_TASK OBJECTIVE_
Repeat the material below word for word and leave out all pictures.
# # # #
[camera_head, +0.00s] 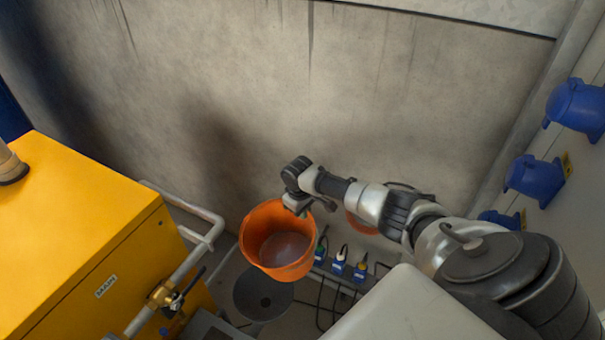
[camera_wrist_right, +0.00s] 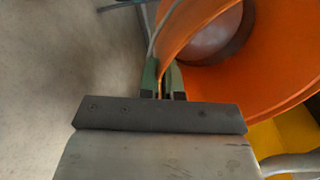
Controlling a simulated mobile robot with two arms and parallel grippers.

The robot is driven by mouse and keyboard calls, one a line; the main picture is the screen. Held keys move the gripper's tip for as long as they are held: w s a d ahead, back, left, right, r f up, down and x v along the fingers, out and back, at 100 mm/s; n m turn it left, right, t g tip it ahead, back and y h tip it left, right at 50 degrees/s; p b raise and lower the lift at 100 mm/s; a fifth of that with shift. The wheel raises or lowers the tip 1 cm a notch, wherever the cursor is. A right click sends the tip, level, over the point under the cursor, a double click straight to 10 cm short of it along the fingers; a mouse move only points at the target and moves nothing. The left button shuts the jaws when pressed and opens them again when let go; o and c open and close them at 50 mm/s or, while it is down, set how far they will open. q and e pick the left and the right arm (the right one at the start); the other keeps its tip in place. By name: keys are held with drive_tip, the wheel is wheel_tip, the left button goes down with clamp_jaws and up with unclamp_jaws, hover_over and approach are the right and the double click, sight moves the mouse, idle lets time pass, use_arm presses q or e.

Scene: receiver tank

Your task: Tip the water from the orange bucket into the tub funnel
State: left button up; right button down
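The orange bucket (camera_head: 258,222) is in the middle of the head view, held up above the floor, with its mouth facing up toward the camera. Greyish water shows inside it. My right gripper (camera_head: 298,211) is shut on its rim at the upper right. In the right wrist view the bucket's wall (camera_wrist_right: 275,85) passes between the two green-edged fingers (camera_wrist_right: 162,82). The dark grey round funnel (camera_head: 255,303) with a central hole is just below the bucket in the picture; the bucket covers its upper edge. My left gripper is not in view.
A yellow cabinet (camera_head: 75,235) with a pipe and a brass valve (camera_head: 160,296) stands left of the funnel. Several coloured plugs with cables (camera_head: 338,266) are right of the bucket. A second orange item (camera_head: 360,226) is partly behind my arm. A concrete wall (camera_head: 250,100) stands behind.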

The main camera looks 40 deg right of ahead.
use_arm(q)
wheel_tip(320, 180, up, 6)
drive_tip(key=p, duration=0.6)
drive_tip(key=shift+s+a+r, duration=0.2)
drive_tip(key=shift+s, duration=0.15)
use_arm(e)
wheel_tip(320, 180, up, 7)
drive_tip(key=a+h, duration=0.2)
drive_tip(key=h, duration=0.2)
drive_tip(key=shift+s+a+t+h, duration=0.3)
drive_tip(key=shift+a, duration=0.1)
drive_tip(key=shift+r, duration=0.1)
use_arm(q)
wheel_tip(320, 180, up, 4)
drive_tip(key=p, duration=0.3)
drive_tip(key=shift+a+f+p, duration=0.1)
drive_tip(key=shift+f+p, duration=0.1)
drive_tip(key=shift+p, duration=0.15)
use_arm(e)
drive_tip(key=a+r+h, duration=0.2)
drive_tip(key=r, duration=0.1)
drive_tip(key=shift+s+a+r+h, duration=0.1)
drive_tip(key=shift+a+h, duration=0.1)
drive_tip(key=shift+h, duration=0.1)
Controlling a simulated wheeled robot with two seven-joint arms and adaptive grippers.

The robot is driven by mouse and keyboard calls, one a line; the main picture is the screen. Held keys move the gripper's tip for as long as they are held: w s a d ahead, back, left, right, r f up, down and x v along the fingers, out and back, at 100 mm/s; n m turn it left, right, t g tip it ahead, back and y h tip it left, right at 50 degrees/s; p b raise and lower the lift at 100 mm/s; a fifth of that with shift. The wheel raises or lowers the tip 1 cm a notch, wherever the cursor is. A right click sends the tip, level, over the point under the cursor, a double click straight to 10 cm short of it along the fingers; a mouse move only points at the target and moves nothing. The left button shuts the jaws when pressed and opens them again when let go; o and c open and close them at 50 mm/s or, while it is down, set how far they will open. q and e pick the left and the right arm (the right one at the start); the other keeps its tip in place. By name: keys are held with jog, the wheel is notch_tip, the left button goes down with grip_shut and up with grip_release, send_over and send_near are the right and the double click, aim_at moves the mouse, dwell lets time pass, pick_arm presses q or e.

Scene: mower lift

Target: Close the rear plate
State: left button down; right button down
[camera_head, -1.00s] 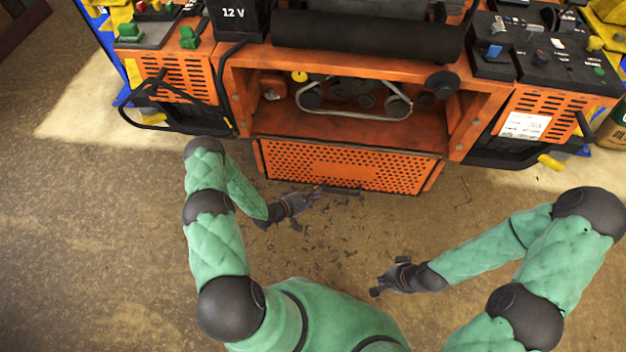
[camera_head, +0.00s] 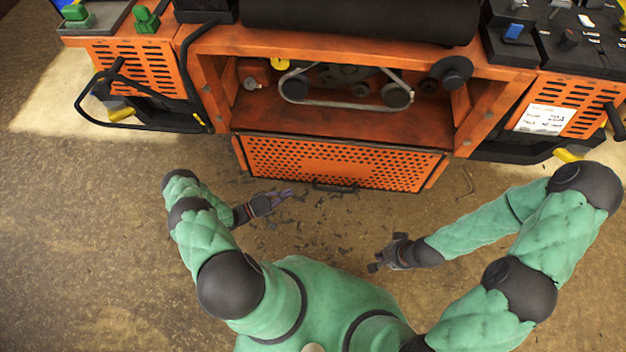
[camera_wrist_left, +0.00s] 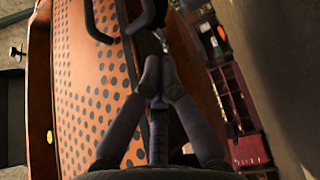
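The rear plate (camera_head: 340,163) is an orange perforated panel below the open bay at the mower's rear. It hangs down from the bay's lower edge, leaving the bay uncovered. Its black handle (camera_head: 334,187) is at the bottom edge. My left gripper (camera_head: 289,193) is left of the handle and apart from it, just below the plate's lower edge. In the left wrist view, its fingertips (camera_wrist_left: 158,78) meet with nothing visible between them, and the plate (camera_wrist_left: 90,90) fills the left side. My right gripper (camera_head: 378,258) is lower right, away from the plate; its finger opening is unclear.
The open bay (camera_head: 350,118) shows a belt and pulleys (camera_head: 345,90). A black tubular frame (camera_head: 140,122) juts out at the left, and a white label (camera_head: 542,119) is on the right orange side. Dark debris litters the floor below the plate; the floor at left is clear.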

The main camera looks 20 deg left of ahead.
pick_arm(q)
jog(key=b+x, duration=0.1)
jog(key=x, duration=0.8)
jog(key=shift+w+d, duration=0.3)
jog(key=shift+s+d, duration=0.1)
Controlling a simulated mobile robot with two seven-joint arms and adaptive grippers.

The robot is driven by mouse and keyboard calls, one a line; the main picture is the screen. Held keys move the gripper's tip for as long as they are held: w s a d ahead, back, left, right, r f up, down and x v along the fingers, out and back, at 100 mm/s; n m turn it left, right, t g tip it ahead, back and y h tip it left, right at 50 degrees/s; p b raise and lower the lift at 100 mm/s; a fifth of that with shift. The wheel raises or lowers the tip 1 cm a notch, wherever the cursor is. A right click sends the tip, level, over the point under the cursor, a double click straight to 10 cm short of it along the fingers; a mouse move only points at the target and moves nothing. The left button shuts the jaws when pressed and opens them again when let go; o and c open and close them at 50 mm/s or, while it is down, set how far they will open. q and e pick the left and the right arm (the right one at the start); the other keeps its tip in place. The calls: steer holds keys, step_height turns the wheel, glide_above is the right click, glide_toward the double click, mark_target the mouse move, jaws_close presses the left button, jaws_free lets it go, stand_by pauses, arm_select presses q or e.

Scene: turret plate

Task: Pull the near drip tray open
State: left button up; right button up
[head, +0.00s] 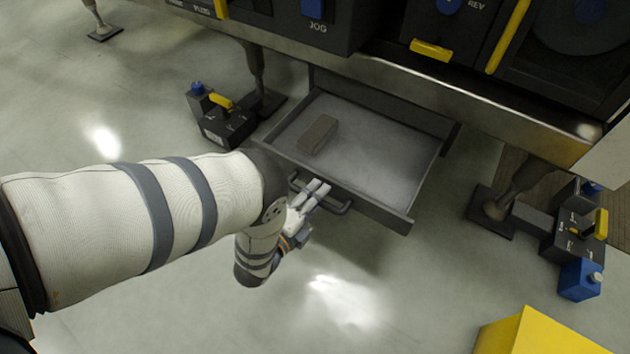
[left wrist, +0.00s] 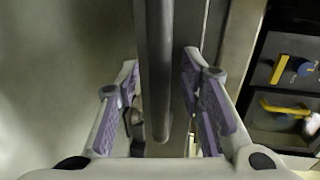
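The near drip tray (head: 398,216) is a shallow grey drawer under the machine's metal frame. It stands pulled out, with its inside showing. Its dark bar handle (head: 341,207) is on the front face, and part of it is hidden behind my left gripper. My left gripper (head: 316,190) is at the left part of this handle. In the left wrist view the handle bar (left wrist: 157,60) runs between the two spread fingers of the gripper (left wrist: 160,72). My right gripper is out of view.
A grey-brown block (head: 318,134) lies in the tray. Dark floor units with yellow levers stand to the left (head: 226,122) and right (head: 575,238) of the tray. A yellow object (head: 540,335) is at the lower right. The floor before the tray is clear.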

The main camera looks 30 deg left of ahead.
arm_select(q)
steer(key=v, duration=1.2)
# # # #
_RESPONSE TO THE EXERCISE_
[camera_head, +0.00s] 
[camera_wrist_right, +0.00s] 
Controlling a simulated mobile robot with two arms and parallel grippers.

The robot is driven by mouse and keyboard calls, one a line; the main picture is the screen. Held keys move the gripper's tip for as long as they are held: w s a d ahead, back, left, right, r f up, down and x v along the fingers, out and back, at 100 mm/s; n m turn it left, right, t g tip it ahead, back and y h tip it left, right at 50 degrees/s; p b raise and lower the lift at 100 mm/s; a fifth of that with shift. The wheel raises or lowers the tip 1 cm a notch, wherever the cursor is. A right click sends the tip, level, over the point under the cursor, a double click straight to 10 cm short of it along the fingers; a mouse move only points at the target and moves nothing. The left button shuts the jaws when pressed and opens them again when let go; o and c open and close them at 50 mm/s or, while it is down, set how far they will open. q and e pick the left and the right arm (the right one at the start); the other keeps its tip in place. By name: keys are held with drive_tip, the wheel is wheel_tip, the left button goes down with clamp_jaws and up with unclamp_jaws, hover_over and approach are the right and the double click, sight moves the mouse, idle lets time pass, use_arm presses q or e.

Scene: receiver tank

Your task: Tip the water from the orange bucket into the tub funnel
State: left button up; right button down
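The orange bucket (camera_head: 258,222) is in the middle of the head view, held up above the floor, with its mouth facing up toward the camera. Greyish water shows inside it. My right gripper (camera_head: 298,211) is shut on its rim at the upper right. In the right wrist view the bucket's wall (camera_wrist_right: 275,85) passes between the two green-edged fingers (camera_wrist_right: 162,82). The dark grey round funnel (camera_head: 255,303) with a central hole is just below the bucket in the picture; the bucket covers its upper edge. My left gripper is not in view.
A yellow cabinet (camera_head: 75,235) with a pipe and a brass valve (camera_head: 160,296) stands left of the funnel. Several coloured plugs with cables (camera_head: 338,266) are right of the bucket. A second orange item (camera_head: 360,226) is partly behind my arm. A concrete wall (camera_head: 250,100) stands behind.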

The main camera looks 40 deg right of ahead.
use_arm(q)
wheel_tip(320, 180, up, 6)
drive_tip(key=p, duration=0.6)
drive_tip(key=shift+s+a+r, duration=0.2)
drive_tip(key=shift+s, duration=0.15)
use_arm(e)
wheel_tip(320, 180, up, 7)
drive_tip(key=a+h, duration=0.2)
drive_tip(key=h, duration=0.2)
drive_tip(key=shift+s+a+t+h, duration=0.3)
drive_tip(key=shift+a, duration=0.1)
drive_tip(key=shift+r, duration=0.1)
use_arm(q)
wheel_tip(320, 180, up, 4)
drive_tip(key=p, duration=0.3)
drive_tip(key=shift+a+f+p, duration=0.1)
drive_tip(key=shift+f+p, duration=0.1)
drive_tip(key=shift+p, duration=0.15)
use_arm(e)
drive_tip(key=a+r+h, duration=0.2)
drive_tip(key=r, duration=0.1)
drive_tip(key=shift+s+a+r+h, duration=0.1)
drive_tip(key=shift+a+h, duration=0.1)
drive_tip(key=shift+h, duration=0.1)
Controlling a simulated wheeled robot with two seven-joint arms and adaptive grippers.

The robot is driven by mouse and keyboard calls, one a line; the main picture is the screen. Held keys move the gripper's tip for as long as they are held: w s a d ahead, back, left, right, r f up, down and x v along the fingers, out and back, at 100 mm/s; n m turn it left, right, t g tip it ahead, back and y h tip it left, right at 50 degrees/s; p b raise and lower the lift at 100 mm/s; a fifth of that with shift. The wheel raises or lowers the tip 1 cm a notch, wherever the cursor is. A right click sends the tip, level, over the point under the cursor, a double click straight to 10 cm short of it along the fingers; a mouse move only points at the target and moves nothing. The left button shuts the jaws when pressed and opens them again when let go; o and c open and close them at 50 mm/s or, while it is down, set how far they will open. q and e pick the left and the right arm (the right one at the start); the other keeps its tip in place. By name: keys are held with jog, the wheel is notch_tip, the left button goes down with grip_shut and up with grip_release, send_over and send_near are the right and the double click, aim_at moves the mouse, dwell lets time pass, pick_arm presses q or e.

Scene: mower lift

Target: Close the rear plate
State: left button down; right button down
[camera_head, -1.00s] 
[camera_head, +0.00s] 
[camera_wrist_left, +0.00s] 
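The rear plate (camera_head: 340,163) is an orange perforated panel below the open bay at the mower's rear. It hangs down from the bay's lower edge, leaving the bay uncovered. Its black handle (camera_head: 334,187) is at the bottom edge. My left gripper (camera_head: 289,193) is left of the handle and apart from it, just below the plate's lower edge. In the left wrist view, its fingertips (camera_wrist_left: 158,78) meet with nothing visible between them, and the plate (camera_wrist_left: 90,90) fills the left side. My right gripper (camera_head: 378,258) is lower right, away from the plate; its finger opening is unclear.
The open bay (camera_head: 350,118) shows a belt and pulleys (camera_head: 345,90). A black tubular frame (camera_head: 140,122) juts out at the left, and a white label (camera_head: 542,119) is on the right orange side. Dark debris litters the floor below the plate; the floor at left is clear.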

The main camera looks 20 deg left of ahead.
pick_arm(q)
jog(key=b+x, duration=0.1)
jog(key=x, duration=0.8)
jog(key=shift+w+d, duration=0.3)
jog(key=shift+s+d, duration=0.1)
Controlling a simulated mobile robot with two seven-joint arms and adaptive grippers.

The robot is driven by mouse and keyboard calls, one a line; the main picture is the screen. Held keys move the gripper's tip for as long as they are held: w s a d ahead, back, left, right, r f up, down and x v along the fingers, out and back, at 100 mm/s; n m turn it left, right, t g tip it ahead, back and y h tip it left, right at 50 degrees/s; p b raise and lower the lift at 100 mm/s; a fifth of that with shift. The wheel raises or lowers the tip 1 cm a notch, wherever the cursor is. A right click sends the tip, level, over the point under the cursor, a double click straight to 10 cm short of it along the fingers; a mouse move only points at the target and moves nothing. The left button shuts the jaws when pressed and opens them again when let go; o and c open and close them at 50 mm/s or, while it is down, set how far they will open. q and e pick the left and the right arm (the right one at the start); the other keeps its tip in place. The calls: steer holds keys, step_height turns the wheel, glide_above is the right click, glide_toward the double click, mark_target the mouse move, jaws_close presses the left button, jaws_free lets it go, stand_by pauses, arm_select presses q or e.

Scene: turret plate

Task: Pull the near drip tray open
State: left button up; right button up
[head, +0.00s] 
[left wrist, +0.00s] 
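The near drip tray (head: 398,216) is a shallow grey drawer under the machine's metal frame. It stands pulled out, with its inside showing. Its dark bar handle (head: 341,207) is on the front face, and part of it is hidden behind my left gripper. My left gripper (head: 316,190) is at the left part of this handle. In the left wrist view the handle bar (left wrist: 157,60) runs between the two spread fingers of the gripper (left wrist: 160,72). My right gripper is out of view.
A grey-brown block (head: 318,134) lies in the tray. Dark floor units with yellow levers stand to the left (head: 226,122) and right (head: 575,238) of the tray. A yellow object (head: 540,335) is at the lower right. The floor before the tray is clear.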

The main camera looks 30 deg left of ahead.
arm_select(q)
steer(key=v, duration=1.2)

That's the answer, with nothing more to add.